**Dataset excerpt:**
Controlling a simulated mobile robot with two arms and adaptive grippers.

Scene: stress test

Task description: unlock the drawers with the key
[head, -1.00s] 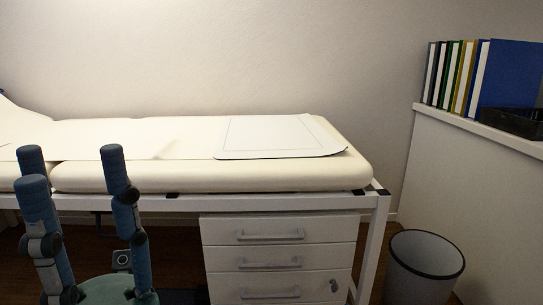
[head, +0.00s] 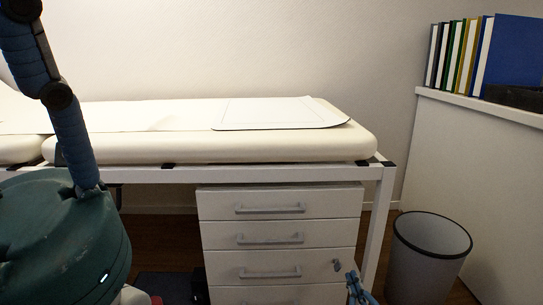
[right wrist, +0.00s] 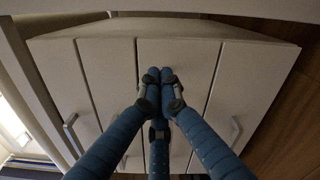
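The white drawer cabinet (head: 218,264) stands under the bed, its visible drawers closed. A small grey key (head: 337,264) sits at the right side of its third drawer front. My right gripper (head: 353,280) enters from the bottom, its blue fingers just right of and below the key. In the right wrist view its fingers (right wrist: 159,76) point at the cabinet front (right wrist: 107,65), two tips together and no key visible between them.
A padded bed (head: 240,150) on a white frame (head: 380,215) spans above the cabinet; its right leg stands close beside my right gripper. A grey bin (head: 428,255) stands right of the leg. Binders (head: 510,52) stand on a ledge (head: 470,101) at the right.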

**The request:** The listing above must be printed again exactly, minus its pictures.

**Solution:**
Controlling a simulated mobile robot with two arms and adaptive grippers.

Scene: stress test

Task description: unlock the drawers with the key
[head, -1.00s] 
[head, +0.00s] 
[right wrist, +0.00s] 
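The white drawer cabinet (head: 218,264) stands under the bed, its visible drawers closed. A small grey key (head: 337,264) sits at the right side of its third drawer front. My right gripper (head: 353,280) enters from the bottom, its blue fingers just right of and below the key. In the right wrist view its fingers (right wrist: 159,76) point at the cabinet front (right wrist: 107,65), two tips together and no key visible between them.
A padded bed (head: 240,150) on a white frame (head: 380,215) spans above the cabinet; its right leg stands close beside my right gripper. A grey bin (head: 428,255) stands right of the leg. Binders (head: 510,52) stand on a ledge (head: 470,101) at the right.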

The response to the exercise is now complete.